Can the WWE change Saudi Arabia's views on women?

Although WWE has come under increased fire for choosing not to feature any women in its Saudi Arabia show this Saturday, the wrestling organization is breaking down cultural barriers in its own way, according to world wrestling champion John Layfield.

“[If] you want to promote change in Saudi Arabia,” Layfield told FOX Business’ Stuart Varney during an interview on Thursday, “you send something like WWE there.”

The Greatest Royal Rumble match, one of the largest of its kind, will feature 50 men in its headline match in Jeddah, Saudi Arabia. WWE and the Saudi General Sports Authority partnered together for the event, as part of the long-term, strategic plan, known as Vision 2030, which details how Saudi Arabia can undergo a modernization process by becoming a foreign investment powerhouse.

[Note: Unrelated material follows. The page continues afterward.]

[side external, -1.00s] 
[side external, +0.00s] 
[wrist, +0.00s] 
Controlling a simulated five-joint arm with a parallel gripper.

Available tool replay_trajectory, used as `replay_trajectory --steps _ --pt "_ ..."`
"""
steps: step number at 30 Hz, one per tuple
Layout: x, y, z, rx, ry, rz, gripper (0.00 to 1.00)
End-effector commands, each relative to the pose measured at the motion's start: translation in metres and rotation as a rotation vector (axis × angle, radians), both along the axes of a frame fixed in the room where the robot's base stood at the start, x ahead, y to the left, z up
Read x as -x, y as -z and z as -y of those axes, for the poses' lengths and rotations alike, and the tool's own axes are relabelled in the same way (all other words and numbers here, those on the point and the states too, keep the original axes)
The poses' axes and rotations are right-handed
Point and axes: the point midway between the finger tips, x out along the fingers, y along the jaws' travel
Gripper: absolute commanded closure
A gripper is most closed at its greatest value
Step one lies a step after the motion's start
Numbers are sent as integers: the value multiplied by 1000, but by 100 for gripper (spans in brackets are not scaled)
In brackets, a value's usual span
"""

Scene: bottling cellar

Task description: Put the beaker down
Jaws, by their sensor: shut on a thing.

WWE – which has previously been commended for its role in promoting equality between the sexes – has faced mounting criticism for its decision to placate local laws that restrict women’s rights.

But Layfield said there will be roughly 60,000 people in the stadium watching, some of whom may look at the WWE’s website afterward and see that female champions, like Nia Jax, and male champions, like Brock Lesnar, are treated equally.

“We’re breaking down cultural barriers,” Layfield said. “We’ve always gone to other countries where there’s been different standards and different practices you have to adhere to. WWE is like any other company, a global company.”